EXERCISE DETAILS:
State only the count of lines in the listing below that hold "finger".

DATA EXCERPT:
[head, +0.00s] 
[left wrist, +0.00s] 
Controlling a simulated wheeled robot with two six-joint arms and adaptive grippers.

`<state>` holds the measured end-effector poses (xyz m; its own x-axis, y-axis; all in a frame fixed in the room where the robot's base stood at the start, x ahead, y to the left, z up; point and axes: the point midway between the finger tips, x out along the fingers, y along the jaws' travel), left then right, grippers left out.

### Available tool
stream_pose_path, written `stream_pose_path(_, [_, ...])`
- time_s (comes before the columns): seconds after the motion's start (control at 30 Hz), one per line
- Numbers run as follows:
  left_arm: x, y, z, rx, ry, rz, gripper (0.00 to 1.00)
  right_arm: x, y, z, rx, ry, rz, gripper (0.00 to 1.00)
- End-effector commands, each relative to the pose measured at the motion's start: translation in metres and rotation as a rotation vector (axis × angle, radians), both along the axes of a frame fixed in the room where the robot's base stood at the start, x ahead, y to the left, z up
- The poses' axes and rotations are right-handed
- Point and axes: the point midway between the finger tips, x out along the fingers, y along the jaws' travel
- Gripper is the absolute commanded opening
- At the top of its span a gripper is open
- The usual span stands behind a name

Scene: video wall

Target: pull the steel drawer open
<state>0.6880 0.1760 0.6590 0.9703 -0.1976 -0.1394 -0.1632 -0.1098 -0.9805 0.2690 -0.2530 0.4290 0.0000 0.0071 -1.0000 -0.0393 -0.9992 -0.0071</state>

COMPLETE RESPONSE:
2